Régulièrement, la Conférence des évêques de Thaïlande demande au gouvernement d’instaurer des mesures pour que les membres des communautés tribales puissent préserver leur culture tout en sortant du cercle vicieux de la pauvreté et de l’exclusion, et surtout qu'ils puissent obtenir la carte d’identité dont dépend leur accès à la mobilité, l’éducation, la santé, le travail et la propriété de terres.

La question de la citoyenneté est un sujet sensible en Thaïlande, qui a élaboré un système compliqué et unique en Asie du Sud-Est, attribuant des cartes d’identité différentes selon l’historique de migration de chaque ethnie.

Sans carte d’identité, il est impossible aux « peuples des montagnes » de faire reconnaître leurs droits sur les terres ancestrales, sur lesquelles ils vivent parfois depuis des siècles. Ils sont ainsi régulièrement victimes d’expropriations forcées, notamment lorsque le gouvernement crée des « zones naturelles protégées », obligeant les tribus locales à quitter la forêt d’où elles tirent leur subsistance, à abandonner leur mode de vie, leur culture et leurs coutumes, pour migrer vers les villes où elles se retrouvent en marge de la société thaïlandaise.

Depuis des années, la CEG, avec l'aide de la Caritas-Thaïlande, dont Mgr Banchong Chaiyara est également le président, collaborent avec différentes ONG (3) afin de former les minorités ethniques à la connaissance de leurs droits, en les aidant à récupérer leurs terres et à obtenir des cartes d’identité (depuis sa création, le CEG aurait réussi à faire accorder la citoyenneté thaïe à plus de 80 000 autochtones).

Dans sa lutte aux côtés des indigènes pour faire valoir leurs droits, l’Eglise catholique accorde une même importance à la préservation de leur culture, de leur mode de vie et de leur identité, mis en danger par la modernité, le déracinement et la politique d’assimilation pratiquée par les autorités thaïlandaises. Cette dernière s’est renforcée ces derniers temps en raison de la forte croissance démographique des « peuples des montagnes », qui est devenue une source d'inquiétude pour l’Etat thaïlandais. Lors des rassemblements 'tribaux' que l’Eglise organise depuis des années, les jeunes étudiants issus des minorités ethniques témoignent régulièrement de leurs difficultés à suivre des programmes scolaires qui ne sont conçus que pour des élèves thaïs, et du fait qu'ils ne peuvent pratiquer leur langue, ce qui contribue à creuser davantage le fossé culturel qui les sépare de leur communauté d’origine (4).

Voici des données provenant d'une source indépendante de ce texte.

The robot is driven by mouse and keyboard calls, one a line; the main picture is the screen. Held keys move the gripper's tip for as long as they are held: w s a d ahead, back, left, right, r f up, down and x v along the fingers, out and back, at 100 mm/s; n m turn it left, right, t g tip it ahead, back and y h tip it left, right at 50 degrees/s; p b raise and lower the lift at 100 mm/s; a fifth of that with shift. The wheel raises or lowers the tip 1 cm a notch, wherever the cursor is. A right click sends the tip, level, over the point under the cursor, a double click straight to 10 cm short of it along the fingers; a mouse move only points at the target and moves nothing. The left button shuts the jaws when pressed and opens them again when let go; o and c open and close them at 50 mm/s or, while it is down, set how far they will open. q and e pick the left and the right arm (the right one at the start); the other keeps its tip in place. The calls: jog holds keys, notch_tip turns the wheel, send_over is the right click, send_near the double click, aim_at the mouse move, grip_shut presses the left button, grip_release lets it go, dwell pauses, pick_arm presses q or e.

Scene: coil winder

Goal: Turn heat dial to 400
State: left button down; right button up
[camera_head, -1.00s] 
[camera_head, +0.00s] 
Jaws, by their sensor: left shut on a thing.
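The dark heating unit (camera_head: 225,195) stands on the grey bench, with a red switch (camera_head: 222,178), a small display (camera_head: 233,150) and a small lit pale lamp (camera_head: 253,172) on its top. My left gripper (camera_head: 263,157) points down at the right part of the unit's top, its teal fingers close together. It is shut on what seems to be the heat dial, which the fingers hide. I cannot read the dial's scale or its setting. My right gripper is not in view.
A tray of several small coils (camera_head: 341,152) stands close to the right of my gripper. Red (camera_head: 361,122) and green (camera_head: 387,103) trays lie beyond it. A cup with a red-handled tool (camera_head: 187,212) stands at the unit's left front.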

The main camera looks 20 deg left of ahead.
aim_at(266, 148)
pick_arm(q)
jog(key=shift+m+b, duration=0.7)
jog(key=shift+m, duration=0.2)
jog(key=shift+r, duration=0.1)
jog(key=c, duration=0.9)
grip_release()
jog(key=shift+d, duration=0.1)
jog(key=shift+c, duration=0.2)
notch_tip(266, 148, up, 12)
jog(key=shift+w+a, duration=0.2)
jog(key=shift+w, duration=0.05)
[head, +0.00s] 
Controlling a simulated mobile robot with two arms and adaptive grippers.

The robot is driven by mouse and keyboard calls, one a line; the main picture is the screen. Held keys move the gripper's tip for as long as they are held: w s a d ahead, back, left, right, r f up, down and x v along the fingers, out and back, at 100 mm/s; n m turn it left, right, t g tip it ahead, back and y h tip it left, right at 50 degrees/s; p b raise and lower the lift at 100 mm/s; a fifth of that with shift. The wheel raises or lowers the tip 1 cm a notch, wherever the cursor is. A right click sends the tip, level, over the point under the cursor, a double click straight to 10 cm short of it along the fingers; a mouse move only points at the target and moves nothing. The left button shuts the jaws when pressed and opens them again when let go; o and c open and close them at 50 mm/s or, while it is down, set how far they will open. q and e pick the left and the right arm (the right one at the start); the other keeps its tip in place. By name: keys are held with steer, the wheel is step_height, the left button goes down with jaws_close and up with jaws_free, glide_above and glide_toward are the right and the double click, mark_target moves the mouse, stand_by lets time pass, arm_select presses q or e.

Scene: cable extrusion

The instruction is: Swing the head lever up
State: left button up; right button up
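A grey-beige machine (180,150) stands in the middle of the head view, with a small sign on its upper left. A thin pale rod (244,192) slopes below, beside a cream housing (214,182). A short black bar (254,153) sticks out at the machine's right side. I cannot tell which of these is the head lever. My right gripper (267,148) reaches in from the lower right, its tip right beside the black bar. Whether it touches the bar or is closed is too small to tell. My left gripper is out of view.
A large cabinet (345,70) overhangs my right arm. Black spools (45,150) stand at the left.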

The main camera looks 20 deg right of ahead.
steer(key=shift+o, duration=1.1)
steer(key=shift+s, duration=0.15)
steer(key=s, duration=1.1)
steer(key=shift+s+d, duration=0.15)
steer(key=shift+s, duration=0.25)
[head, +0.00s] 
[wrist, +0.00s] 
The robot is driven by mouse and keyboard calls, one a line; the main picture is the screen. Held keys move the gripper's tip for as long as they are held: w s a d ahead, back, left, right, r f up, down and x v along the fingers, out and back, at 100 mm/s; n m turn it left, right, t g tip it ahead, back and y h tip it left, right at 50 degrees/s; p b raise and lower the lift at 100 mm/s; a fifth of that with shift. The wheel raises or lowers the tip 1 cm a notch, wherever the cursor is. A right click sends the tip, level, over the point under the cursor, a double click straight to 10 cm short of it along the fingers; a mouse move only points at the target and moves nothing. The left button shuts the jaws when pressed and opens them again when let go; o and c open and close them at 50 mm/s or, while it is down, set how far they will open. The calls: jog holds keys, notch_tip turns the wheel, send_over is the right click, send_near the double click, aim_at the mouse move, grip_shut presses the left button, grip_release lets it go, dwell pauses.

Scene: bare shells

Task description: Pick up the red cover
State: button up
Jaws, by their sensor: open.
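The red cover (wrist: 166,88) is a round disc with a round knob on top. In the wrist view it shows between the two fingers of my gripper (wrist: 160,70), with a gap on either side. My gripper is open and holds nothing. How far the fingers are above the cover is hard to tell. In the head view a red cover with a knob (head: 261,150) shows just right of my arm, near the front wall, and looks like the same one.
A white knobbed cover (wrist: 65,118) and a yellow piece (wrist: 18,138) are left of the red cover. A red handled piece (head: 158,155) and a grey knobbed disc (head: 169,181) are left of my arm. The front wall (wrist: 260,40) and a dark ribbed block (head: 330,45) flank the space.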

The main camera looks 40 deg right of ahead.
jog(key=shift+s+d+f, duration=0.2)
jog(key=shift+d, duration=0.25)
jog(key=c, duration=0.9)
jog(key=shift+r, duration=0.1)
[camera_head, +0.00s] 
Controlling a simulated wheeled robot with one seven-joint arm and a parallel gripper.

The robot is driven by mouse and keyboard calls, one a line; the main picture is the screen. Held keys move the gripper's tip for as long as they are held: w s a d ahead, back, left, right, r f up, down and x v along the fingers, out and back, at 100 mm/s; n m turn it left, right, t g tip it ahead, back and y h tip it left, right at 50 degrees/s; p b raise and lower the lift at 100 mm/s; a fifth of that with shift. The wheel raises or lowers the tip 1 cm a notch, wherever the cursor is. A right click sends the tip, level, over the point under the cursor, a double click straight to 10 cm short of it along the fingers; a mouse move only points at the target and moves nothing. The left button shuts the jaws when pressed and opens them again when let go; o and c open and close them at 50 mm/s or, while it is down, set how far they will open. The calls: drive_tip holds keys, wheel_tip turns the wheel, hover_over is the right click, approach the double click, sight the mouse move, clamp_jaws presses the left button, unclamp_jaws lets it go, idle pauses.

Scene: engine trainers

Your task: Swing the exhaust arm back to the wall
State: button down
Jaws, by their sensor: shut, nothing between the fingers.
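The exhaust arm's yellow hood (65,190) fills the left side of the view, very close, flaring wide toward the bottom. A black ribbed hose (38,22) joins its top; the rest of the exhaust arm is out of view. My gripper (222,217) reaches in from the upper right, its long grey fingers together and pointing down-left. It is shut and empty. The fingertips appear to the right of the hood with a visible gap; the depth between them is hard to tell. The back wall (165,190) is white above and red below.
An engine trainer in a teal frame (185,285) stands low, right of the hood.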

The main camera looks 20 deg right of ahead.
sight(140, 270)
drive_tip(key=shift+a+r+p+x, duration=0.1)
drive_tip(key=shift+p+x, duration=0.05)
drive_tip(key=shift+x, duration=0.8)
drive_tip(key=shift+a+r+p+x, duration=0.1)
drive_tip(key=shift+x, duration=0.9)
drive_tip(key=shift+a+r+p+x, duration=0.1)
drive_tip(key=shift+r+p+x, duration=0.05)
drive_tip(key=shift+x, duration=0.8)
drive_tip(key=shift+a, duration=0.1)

Pour les évêques catholiques, l’Indigenous People´s Day a été également l’occasion de rappeler à leurs ouailles les principes évangéliques fondés sur « la charité et la compassion » envers le plus pauvre, le plus faible et le plus méprisé. « Il y a encore beaucoup de préjugés chez la majorité des Thaïlandais envers les populations montagnardes, explique un responsable de l’EGC. Pour eux, ce sont surtout des trafiquants de drogue, ou des sauvages qui détruisent les forêts en pratiquant la culture sur brûlis. »

S’appuyant sur la déclaration du pape François plaçant son pontificat sous le signe du service des « pauvres d’entre les pauvres », avant de citer l’encyclique Caritas in Veritate de Benoît XVI, Mgr Banchong Chaiyara a, quant à lui, invité les fidèles catholiques à considérer autrement leur prochain, qu'il soit « immigré ou membre des minorités ethniques » ou encore « sans citoyenneté, sans terres, discriminé et rejeté ».

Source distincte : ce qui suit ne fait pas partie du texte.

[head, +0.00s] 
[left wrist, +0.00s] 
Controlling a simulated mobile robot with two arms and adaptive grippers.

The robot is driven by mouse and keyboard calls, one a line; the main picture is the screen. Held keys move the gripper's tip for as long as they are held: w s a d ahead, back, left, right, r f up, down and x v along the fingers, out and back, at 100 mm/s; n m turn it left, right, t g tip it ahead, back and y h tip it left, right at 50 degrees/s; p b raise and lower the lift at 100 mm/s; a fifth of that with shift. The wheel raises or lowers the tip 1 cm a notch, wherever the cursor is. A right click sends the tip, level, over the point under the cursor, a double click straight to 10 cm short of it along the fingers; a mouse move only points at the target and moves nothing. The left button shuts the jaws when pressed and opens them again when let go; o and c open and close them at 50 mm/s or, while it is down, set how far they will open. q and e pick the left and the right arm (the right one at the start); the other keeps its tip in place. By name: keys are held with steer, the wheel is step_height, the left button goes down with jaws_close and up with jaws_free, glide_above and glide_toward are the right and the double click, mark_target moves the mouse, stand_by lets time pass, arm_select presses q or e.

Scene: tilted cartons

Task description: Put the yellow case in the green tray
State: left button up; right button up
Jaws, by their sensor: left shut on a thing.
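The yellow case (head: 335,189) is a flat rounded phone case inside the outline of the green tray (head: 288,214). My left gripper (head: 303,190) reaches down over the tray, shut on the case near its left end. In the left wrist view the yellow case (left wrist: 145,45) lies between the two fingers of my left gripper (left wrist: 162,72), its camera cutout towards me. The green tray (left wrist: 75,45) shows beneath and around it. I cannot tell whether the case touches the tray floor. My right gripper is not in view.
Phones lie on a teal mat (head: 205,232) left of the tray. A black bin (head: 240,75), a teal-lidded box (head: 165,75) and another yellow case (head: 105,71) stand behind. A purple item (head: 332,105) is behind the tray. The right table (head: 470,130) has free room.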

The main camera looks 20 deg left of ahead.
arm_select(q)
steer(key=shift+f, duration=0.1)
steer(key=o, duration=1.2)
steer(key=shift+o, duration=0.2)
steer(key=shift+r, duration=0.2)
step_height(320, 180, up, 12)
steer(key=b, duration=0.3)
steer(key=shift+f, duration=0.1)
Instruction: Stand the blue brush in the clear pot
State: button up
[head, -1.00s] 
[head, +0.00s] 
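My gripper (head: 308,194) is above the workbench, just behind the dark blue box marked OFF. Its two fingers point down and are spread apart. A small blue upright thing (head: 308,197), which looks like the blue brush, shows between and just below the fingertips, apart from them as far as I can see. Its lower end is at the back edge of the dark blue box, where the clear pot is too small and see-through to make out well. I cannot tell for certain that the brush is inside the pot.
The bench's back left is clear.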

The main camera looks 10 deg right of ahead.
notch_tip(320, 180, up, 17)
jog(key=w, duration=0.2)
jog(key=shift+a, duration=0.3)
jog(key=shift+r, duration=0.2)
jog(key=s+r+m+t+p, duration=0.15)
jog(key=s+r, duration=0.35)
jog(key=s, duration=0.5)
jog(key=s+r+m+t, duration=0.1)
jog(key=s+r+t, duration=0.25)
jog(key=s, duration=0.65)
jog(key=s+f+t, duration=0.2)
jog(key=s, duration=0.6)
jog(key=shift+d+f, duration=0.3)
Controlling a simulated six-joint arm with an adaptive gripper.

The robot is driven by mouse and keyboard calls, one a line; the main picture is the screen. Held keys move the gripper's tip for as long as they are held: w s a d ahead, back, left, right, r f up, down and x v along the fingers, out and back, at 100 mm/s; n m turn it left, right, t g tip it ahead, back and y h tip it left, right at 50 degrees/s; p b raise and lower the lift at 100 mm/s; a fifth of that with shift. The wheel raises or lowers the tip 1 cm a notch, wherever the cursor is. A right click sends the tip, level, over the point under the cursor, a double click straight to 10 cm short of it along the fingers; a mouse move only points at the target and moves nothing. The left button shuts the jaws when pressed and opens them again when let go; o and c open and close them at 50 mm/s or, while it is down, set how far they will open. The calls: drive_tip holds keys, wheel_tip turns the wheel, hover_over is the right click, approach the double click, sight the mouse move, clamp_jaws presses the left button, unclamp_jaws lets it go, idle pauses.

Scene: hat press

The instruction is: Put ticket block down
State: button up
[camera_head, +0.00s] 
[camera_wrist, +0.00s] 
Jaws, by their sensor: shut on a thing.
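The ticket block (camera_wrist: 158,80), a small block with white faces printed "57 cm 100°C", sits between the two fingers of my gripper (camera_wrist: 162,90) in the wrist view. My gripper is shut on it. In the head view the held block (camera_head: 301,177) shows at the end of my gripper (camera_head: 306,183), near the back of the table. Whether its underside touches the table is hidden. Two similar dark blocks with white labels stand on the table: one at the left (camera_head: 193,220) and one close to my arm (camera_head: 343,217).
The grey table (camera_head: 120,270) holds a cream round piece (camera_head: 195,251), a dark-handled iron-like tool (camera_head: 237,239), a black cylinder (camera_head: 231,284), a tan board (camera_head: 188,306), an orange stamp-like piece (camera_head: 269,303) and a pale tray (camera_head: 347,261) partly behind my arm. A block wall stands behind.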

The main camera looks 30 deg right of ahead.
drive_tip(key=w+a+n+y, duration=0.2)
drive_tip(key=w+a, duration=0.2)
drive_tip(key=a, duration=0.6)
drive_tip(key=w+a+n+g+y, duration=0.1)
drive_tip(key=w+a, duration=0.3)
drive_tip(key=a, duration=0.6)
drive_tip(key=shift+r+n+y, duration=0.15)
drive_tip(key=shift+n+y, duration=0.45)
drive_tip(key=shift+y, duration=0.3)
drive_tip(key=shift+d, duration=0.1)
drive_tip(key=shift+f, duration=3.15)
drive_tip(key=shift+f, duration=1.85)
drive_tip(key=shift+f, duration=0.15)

(1) Selon les statistiques de l'Eglise locale, le diocèse d’Ubon Ratchani compte aujourd’hui 26 000 catholiques sur une population essentiellement rurale de huit millions d’habitants. Il rassemble plus d’une cinquantaine de paroisses, d’une quarantaine de prêtres (et une dizaine de séminaristes), avec une douzaine de religieux et plus de 160 religieuses.

(2) Les Karens, groupe d’origine tibéto-birmane, comprennent de nombreux sous-groupes, de dénominations et de dialectes différents. 90 % d’entre eux environ vivent en Birmanie et 10 % en Thaïlande.

(3) La Foundation for the Development of Mountain Communities, dirigée par Toenjai Deethes, lauréat du Goldman Environmental Prize, est particulièrement active aux côtés des mouvements d’Eglise pour lutter en faveur d’une préservation de l’environnement et du milieu de vie des indigènes.

(4) Un bon exemple est celui des Mokens, marins nomades, dont la citoyenneté n’est pas entièrement reconnue par la Thaïlande. Ceux de leurs enfants qui peuvent aller à l’école doivent suivre les mêmes matières que les Thaïs et apprendre l’agriculture alors que leur peuple ne vit que de la pêche.